An accomplished designer as well as a longtime wellness enthusiast, Norma Kamali is proof that when you prioritize your well-being, anything is possible. Eating healthy food is important to the Well+Good Council member, who’s sharing one of her favorite recipes: a nut and seed loaf that works for breakfast, lunch, and even dessert.
This bread is so easy to make and the nutritional value is undeniable. But most importantly, you’ll feel better after eating the bread, and it assists in a cleanse.
This healthy bread replacement will make a difference on how you feel—and you will love the difference. The recipe is and ingredients are simple; the health benefits are countless.
This healthy bread replacement will make a difference on how you feel—and you will love the difference.
You can use this as a lunch bread, breakfast toast, or dessert. There are so many tasty sandwich options. I love avocado on it, and I love to make a hard-boiled egg sandwich with olive oil, or smoked salmon and tomatoes. It also makes for a yummy treat when you add raisins, small chunks of ginger, or cranberries to the recipe to make it breakfast toast or dessert bread. Fresh fruit jams in the bread are so delicious, too!
I like to make a few at a time because the bread is eaten up quickly. I slice and freeze the bread, then toast it when ready to eat.
Norma Kamali’s Nut and Seed Bread
1 cup sunflower seeds
1/2 cup flax seeds
1/2 cup hazelnuts or almonds
1 1/2 cups rolled oats
2 Tbsp chia seeds
4 Tbsp psyllium seed husks (3 Tbsp if using psyllium husk powder)
1 tsp fine grain sea salt (add 1/2 tsp if using coarse salt)
1 Tbsp maple syrup (for sugar-free diets, use a pinch of stevia)
3 Tbsp melted coconut oil or ghee
1 1/2 cups water
1. Combine all dry ingredients in a flexible, silicone loaf pan, stirring well.

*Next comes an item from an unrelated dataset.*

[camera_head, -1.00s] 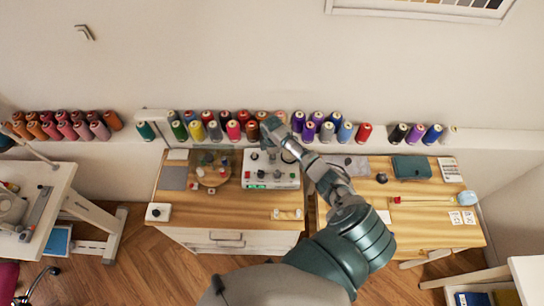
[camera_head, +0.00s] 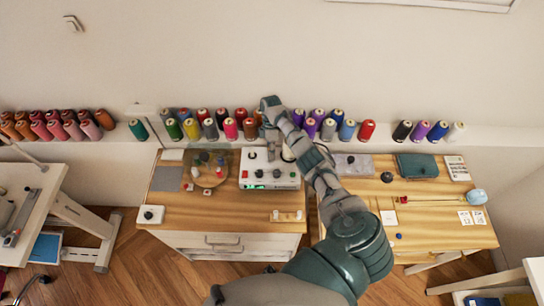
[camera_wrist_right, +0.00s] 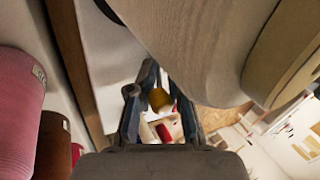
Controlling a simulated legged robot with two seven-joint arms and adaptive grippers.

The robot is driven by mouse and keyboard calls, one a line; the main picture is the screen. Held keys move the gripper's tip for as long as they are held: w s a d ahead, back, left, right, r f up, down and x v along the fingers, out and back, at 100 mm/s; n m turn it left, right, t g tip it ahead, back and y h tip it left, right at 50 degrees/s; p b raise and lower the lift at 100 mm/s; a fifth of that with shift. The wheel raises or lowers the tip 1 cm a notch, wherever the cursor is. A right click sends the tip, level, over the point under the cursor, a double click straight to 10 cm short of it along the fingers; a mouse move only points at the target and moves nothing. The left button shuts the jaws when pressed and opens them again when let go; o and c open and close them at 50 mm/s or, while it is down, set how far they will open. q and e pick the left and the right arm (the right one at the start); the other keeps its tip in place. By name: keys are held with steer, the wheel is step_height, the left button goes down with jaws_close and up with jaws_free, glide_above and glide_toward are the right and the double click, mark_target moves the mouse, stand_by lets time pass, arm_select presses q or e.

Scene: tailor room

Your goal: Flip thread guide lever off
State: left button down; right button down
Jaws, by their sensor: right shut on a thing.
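A white control box (camera_head: 284,180) with dark knobs and a green display stands on the wooden cabinet top. The thread guide lever cannot be clearly picked out on it in the head view. My right arm reaches over the box, and my right gripper (camera_head: 271,143) points down at its back edge. Whether the knob belongs to the lever I cannot tell. My left gripper is not in view.
Thread spools (camera_head: 231,129) line the ledge behind the box, close to my right wrist. A round wooden stand (camera_head: 210,172) is left of the box. A small white box with a black button (camera_head: 151,214) sits at the front left. The cabinet's front middle is mostly clear.

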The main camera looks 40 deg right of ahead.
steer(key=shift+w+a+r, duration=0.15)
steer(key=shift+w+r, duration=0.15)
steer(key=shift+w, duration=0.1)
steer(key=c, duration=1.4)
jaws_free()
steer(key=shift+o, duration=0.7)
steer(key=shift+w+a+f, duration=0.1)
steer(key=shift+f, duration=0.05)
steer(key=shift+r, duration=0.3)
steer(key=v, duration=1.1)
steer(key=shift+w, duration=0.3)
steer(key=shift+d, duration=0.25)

2. Whisk maple syrup, oil, and water together in a measuring cup. Add this to the dry ingredients and mix well until everything is completely soaked and dough becomes very thick. (If the dough is too thick to stir, add one or two teaspoons of water until the dough is manageable.)
3. Smooth out the top with the back of a spoon. Let sit out on the counter for at least 2 hours, all day, or overnight. To ensure the dough is ready, it should retain its shape.
4. Preheat the oven to 350°F.
5. Bake at 250°F for 20 minutes. Remove from pan to flip over, then bake the upside-down dough for 30 more minutes.
You can slice it and freeze it and then toast when you want to eat it!